• Task directions:
Reproduce the listing verbatim.

==== Data provided

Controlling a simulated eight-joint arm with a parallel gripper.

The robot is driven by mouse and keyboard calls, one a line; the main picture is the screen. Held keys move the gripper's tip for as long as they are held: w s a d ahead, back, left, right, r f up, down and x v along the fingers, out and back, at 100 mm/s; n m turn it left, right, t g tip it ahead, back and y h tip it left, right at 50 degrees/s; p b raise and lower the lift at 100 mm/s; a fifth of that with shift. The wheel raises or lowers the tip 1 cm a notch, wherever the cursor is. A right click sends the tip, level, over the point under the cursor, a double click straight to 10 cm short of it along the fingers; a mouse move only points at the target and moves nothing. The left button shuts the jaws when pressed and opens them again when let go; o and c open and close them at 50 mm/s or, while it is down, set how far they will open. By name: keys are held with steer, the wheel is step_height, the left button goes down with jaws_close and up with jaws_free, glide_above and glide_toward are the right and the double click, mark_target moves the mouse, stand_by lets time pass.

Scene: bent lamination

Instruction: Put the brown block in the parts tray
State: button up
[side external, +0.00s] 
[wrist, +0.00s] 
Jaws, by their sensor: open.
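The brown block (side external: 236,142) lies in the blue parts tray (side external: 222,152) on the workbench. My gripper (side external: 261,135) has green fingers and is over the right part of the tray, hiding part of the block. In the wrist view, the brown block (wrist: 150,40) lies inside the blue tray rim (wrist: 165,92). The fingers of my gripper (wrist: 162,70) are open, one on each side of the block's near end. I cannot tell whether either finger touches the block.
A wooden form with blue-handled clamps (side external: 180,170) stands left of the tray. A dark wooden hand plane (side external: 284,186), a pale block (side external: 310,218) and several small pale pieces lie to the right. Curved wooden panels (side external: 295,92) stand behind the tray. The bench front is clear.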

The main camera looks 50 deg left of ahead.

========

• Finished answer:
Controlling a simulated eight-joint arm with a parallel gripper.

The robot is driven by mouse and keyboard calls, one a line; the main picture is the screen. Held keys move the gripper's tip for as long as they are held: w s a d ahead, back, left, right, r f up, down and x v along the fingers, out and back, at 100 mm/s; n m turn it left, right, t g tip it ahead, back and y h tip it left, right at 50 degrees/s; p b raise and lower the lift at 100 mm/s; a fifth of that with shift. The wheel raises or lowers the tip 1 cm a notch, wherever the cursor is. A right click sends the tip, level, over the point under the cursor, a double click straight to 10 cm short of it along the fingers; a mouse move only points at the target and moves nothing. The left button shuts the jaws when pressed and opens them again when let go; o and c open and close them at 50 mm/s or, while it is down, set how far they will open. By name: keys are held with steer, the wheel is step_height, the left button goes down with jaws_close and up with jaws_free, glide_above and glide_toward are the right and the double click, mark_target moves the mouse, stand_by lets time pass.

Scene: bent lamination

Instruction: Put the brown block in the parts tray
State: button up
[side external, +0.00s] 
[wrist, +0.00s] 
Jaws, by their sensor: open.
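The brown block (side external: 236,142) lies in the blue parts tray (side external: 222,152) on the workbench. My gripper (side external: 261,135) has green fingers and is over the right part of the tray, hiding part of the block. In the wrist view, the brown block (wrist: 150,40) lies inside the blue tray rim (wrist: 165,92). The fingers of my gripper (wrist: 162,70) are open, one on each side of the block's near end. I cannot tell whether either finger touches the block.
A wooden form with blue-handled clamps (side external: 180,170) stands left of the tray. A dark wooden hand plane (side external: 284,186), a pale block (side external: 310,218) and several small pale pieces lie to the right. Curved wooden panels (side external: 295,92) stand behind the tray. The bench front is clear.

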The main camera looks 50 deg left of ahead.

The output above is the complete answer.